2. The Monday Order of Play is amazing. Cibulkova (defending finals points) vs. a resurgent Azarenka. Serena vs. Muguruza, who crushed her last year at the French Open. An in-form Venus against an in-form Radwanska, and two American Madisons, Keys and Brengle, squaring off for a place in the quarters.

3. I enjoyed Maria Sharapova’s reaction to Maria Kirilenko marrying a mystery man.

Q. I don’t know how close you still are with her. But did you hear about Maria Kirilenko getting married yesterday?

MARIA SHARAPOVA: I did actually. I’m not sure to who. I really don’t know. I mean, wonderful actually. Why are people laughing?

Q. People think it’s funny we don’t know who she married. We know she got married.
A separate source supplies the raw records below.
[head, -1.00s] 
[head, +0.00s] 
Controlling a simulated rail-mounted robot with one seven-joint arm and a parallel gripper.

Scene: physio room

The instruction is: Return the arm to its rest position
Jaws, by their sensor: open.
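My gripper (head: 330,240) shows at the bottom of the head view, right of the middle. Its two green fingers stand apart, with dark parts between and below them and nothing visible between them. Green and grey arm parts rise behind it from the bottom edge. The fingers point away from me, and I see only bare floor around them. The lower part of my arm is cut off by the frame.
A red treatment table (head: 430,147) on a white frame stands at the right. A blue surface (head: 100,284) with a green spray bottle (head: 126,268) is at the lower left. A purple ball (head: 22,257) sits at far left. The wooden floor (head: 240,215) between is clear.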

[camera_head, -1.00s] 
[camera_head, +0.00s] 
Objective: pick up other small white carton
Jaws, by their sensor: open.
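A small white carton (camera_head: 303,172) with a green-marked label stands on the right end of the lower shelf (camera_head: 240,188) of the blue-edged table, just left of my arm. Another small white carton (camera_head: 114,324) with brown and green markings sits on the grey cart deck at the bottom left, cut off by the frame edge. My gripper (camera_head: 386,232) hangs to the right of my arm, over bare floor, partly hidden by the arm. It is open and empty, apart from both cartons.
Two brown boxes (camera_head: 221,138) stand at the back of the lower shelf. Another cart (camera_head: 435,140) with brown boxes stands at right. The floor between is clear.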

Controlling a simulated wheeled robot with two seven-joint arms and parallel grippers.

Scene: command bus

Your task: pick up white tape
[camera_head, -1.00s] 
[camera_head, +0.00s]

MARIA SHARAPOVA: What happens in Russia stays in Russia. (Laughter.)

Andrew

1- The Sunday night session was SOLID.

My next three points will go into detail about this, but Halep was incredible, Kyrgios vs Seppi was incredible, Murray vs Dimitrov was incredible. It was a wonderful night (Swiss morning and afternoon) of top class tennis. I’m excited. This was incredible.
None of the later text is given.